Elle Tremble / エレ トランブル
ヴィンテージ:2020
タイプ:赤
産地:フランス コート デュ ローヌ地方
品種:メルロー 100%
レ ボワ ペルデュの2年目の作品のひとつ、エレ トランブル。初ヴィンテージの2019年に引き続いての登場です。「彼女は震えている」という意味のこのワインは、彼女たちの初ヴィンテージの思い出のエピソードにちなんで名付けられました。
初ヴィンテージとなった前年、2019年の夏は、非常に過酷な暑さに見舞われた年で、ブドウはどんどんと凝縮していき、潜在アルコール度数は15%にまで達するようになりました。
ここまでの潜在アルコール度数を備えたブドウをサン スフル(亜硫酸無添加)でワインに仕上げるのは、一筋縄ではいきません。 常にヴィネガーになってしまうリスクをヒヤヒヤしながら見守りながら、ついに完成したワインは、非常にバランスの優れた柔らかい果実味とたっぷりの旨味を備えたワインとなりました。

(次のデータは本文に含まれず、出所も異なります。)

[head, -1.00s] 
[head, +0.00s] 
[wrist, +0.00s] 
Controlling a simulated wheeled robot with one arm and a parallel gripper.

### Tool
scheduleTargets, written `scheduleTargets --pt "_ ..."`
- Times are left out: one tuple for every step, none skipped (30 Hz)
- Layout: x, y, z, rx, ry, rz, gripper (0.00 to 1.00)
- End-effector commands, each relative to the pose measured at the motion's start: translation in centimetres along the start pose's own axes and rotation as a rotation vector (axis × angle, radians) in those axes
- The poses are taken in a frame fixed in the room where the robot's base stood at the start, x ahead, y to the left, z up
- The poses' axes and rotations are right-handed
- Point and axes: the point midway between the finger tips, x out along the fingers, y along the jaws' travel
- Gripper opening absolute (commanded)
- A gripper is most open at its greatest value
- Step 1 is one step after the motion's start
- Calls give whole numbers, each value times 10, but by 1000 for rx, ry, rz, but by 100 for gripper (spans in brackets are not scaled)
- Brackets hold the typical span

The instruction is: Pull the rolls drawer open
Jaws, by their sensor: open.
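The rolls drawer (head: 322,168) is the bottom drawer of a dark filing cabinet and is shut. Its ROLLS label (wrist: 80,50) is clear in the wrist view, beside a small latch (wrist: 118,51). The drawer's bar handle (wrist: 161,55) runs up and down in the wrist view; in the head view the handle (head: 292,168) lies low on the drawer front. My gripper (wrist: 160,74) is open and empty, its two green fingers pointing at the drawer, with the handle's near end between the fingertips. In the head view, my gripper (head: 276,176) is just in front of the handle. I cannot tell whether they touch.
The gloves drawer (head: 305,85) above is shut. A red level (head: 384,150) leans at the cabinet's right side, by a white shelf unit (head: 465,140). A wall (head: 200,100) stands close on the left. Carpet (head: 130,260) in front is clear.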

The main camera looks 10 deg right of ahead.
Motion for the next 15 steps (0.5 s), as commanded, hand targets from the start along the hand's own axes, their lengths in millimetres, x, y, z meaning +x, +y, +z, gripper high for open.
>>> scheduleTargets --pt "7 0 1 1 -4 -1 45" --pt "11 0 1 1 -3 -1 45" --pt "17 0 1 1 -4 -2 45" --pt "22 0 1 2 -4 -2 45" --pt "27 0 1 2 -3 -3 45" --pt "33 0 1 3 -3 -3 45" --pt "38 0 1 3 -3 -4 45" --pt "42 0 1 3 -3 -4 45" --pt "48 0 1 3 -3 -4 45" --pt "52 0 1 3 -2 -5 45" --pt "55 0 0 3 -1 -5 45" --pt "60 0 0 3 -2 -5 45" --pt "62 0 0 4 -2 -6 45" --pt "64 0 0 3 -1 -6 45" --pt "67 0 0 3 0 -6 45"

キュヴェ名の由来は、発酵中のこのワインが冬の気温低下でその発酵を止めてしまった(造り手としては非常に心配な状態な)まさにその時、この地域では珍しい大きな地震が発生しました。村の古い教会の壁が剥落するなど、地震に慣れていないこの地域の人々にとってはかなり驚いた出来事だったと言います。
ところが、その地震が起こったまさにその時から、止まっていた発酵が再開したのです。この大地の震えによって、ワインが救われたことから「エレ トランブル(彼女は震えている)」と名付けられました。フランス語で「大地」は、la terre(ラ テール)という女性名詞なので、「彼女は震えている」という名前につながるわけです。
加えてもうひとつの意味が、長らく映画関連の仕事に就いていたレナとアレクシが馴染みのある表現で、大きな舞台に立つ前に緊張と高揚感から体が震えてしまう武者震いのような表現がフランス語にもあり、人生初となるワイン造りとなったこの年の自分たちの姿と想いを重ねてこの表現を使用したとも言います。
さて、そんな思い出深い名前のこのキュヴェも2年目となりました。前年に引き続き、2020年も濃密ながら引っかかりを感じさせないなめらかな果実味と黒スグリやブラックベリーのような艶っぽさのある香りがあり、ほんのり上質なカカオを思わせるスモーキーさも感じます。低い重心の落ち着いたボディがありつつもみずみずしさも損なわれず、素朴ながらも華やかさも備えたバランスとなっています。
収穫したブドウの半分を除梗し、残り半分は房ごと圧搾して、ブドウの果皮等に自生する自然酵母での発酵を経て、厳密な清澄や濾過(ろか)を行わず、瓶詰めに至るまで亜硫酸(酸化防止剤)無添加で造られました。